Xue Jun, Professor of Peking University, Doctoral Supervisor and Director of Peking University E-Commerce Law Research Center, first discussed the issue of platform liability in the governance of IP infringement under the regulation of E-Commerce Law. Based on the E-commerce Law, Professor Xue divided the subjects of platform liability into three levels, e-commerce platform, quasi-e-commerce platform and general network service provider, which essentially covered a variety of new business models. He said that there were systematic differences in IP protection liability among different types of platforms, which needed to be considered in the light of the actual situation, rather than across-the-board. With regard to Article 41[YL1] of the E-Commerce Law，"An e-commerce platform business shall develop rules for protection of intellectual property rights and strengthen cooperation with owners of intellectual property rights, so as to protect intellectual property rights according to the law." Professor Xue said that this was a provision of practical significance and formed an organic integrity with other provisions instead of an advocacy provision. He then discussed the difficult problems of the e-commerce platform in fulfilling the responsibility of IP protection, including the "Notification-Deletion" rule, the "Counter notification -Restoration" procedure, article 45 of the E-Commerce Law and Article 1197 of the Civil Code. According to the future trend of the platform in fulfilling its responsibility for IP protection, he put forward several suggestions, including strengthening cooperation between the platform and right holders, establishing a hierarchical and classified protection mechanism, a reasonable liability guarantee mechanism and a special cooperation mechanism based on credit evaluation, fully respecting the autonomy of the platform, tapping the service capacity of third-party professional institutions, and establishing an accountability mechanism with punitive liability as a deterrent.
Then Mick Ryan, Director of Intellectual Property Strategy and Cooperation, Alibaba Platform Governance, shared the practice of managing IP infringement on e-commerce platform. He first introduced the development of Alibaba's ecosystem and IP protection system over the past 20 years. He said that Alibaba's IP protection had gone through email complaints, online and offline “Joint governance + Active prevention and control”, “Brand cooperation + Digital intelligent governance”, and finally evolved into social co-governance of multi-party participation. The gradual improvement was also the result of full cooperation with the right holders.
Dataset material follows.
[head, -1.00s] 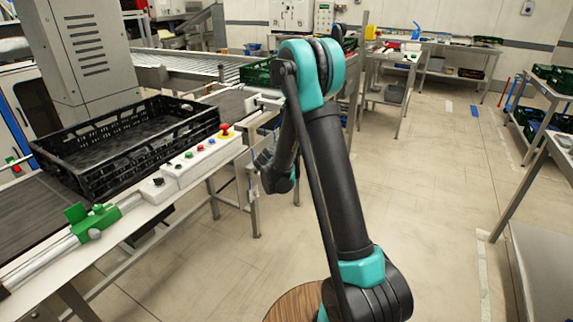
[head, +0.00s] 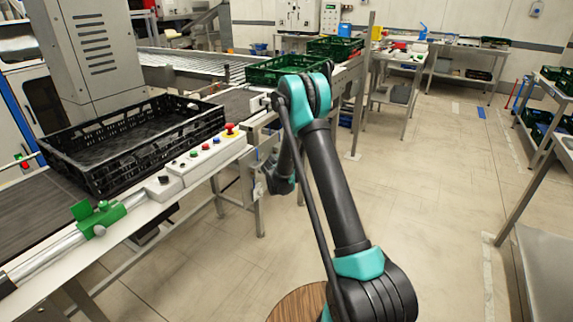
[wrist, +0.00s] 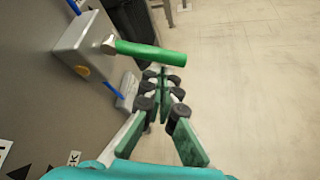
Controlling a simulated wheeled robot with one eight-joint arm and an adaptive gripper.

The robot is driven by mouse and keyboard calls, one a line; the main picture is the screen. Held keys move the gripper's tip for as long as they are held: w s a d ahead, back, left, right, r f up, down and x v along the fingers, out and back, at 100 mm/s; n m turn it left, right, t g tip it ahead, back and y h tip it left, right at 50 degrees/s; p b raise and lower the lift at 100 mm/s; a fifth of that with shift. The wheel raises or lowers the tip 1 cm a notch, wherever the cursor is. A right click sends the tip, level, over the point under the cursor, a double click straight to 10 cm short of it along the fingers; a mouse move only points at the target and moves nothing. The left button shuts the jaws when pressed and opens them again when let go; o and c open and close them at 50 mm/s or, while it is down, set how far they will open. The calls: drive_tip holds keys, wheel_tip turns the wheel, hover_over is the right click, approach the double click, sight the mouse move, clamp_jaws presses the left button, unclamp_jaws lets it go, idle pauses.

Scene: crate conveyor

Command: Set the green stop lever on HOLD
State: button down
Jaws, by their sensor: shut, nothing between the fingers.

He said that the existing Alibaba's complaint system had multiple channels covering seven major e-commerce platforms, provided a multilingual complaint guide and had a complete complaint handling process. He also introduced the provisions for preliminary evidence, necessary measures and the application of the principle of proportionality in the "Notification-Deletion" process of the e-commerce platform. He also introduced in detail the legal background and measures by Alibaba to fine-tune the operation of its complaint and grievance process through specific cases. Mick Ryan said that Alibaba platform would continue to formulate a scientific and reasonable IP management mechanism, and a fair and reasonable complaining and appealing process as required by laws and regulations so as to form a good network environment and competition order that respected IPR, and all kinds of legitimate rights and interests. On the issue of active prevention and control, Alibaba's active prevention and control technology had been applied to the IP protection on e-commerce, live broadcast, short video and other platforms. Through continuous upgrading of algorithms and technology, the main control strategy had been continuously improved with eye-catching results. In terms of offline cooperation and ecological co-governance, Alibaba assisted market regulatory departments and public security authorities in improving online and offline integrated protection, handling a few of excellent cases, and coordinated with a number of government agencies to carry out IP awareness activities for platform sellers to reduce the occurrence of infringement at grassroots. At the same time, Alibaba actively promoted legal research and cooperation with universities, and strengthened the training of IP talents.
Catherine Law, Managing Partner of Guangdong Harvesting Law Firm, then made a presentation on three topics, including the overview of IP cases involving e-commerce platforms, the IP protection obligations of e-commerce platforms and the qualitative responsibility of platforms. She believed that in recent years, the number of lawsuits involving leading e-commerce platforms was huge, among which IP infringement cases were the most prominent. Most of the litigation cases were about IP ownership, infringement disputes and so on. Through specific cases as examples, she analyzed the important platform responsibilities, including rule establishment, audit obligations, notification-deletion obligations, information preservation, provision obligations, other responsibilities, and so on. Under the circumstances of internet, the platform and the seller definitely bear different liabilities. In determining whether the platform played the role of the platform or the seller under the cover of platform, Catherine provided some tips based on the case study. For example, the self-operated shops of the platform would be marked in a significant way while the seller information would be marked on the commodity page and in kind. Meanwhile the transaction documents and the agreement between an e-commerce platform and sellers would also prompt the sales subject. In addition, she very much agreed with Professor Xue and Mick Ryan that the cooperation between internet platforms and right holders under Article 41 of the E-Commerce Law was not just an advocacy provision but required practical implementation by all parties in order to jointly prevent the occurrence of infringement.
During the Q&A, the participants and speakers discussed the safe harbor strategy suspected of evading responsibility in some agreements between platforms and users. At the end of the meeting, Annick Wang thanked members for their enthusiastic participation while wishing everyone Merry Christmas and looking forward to the next meeting.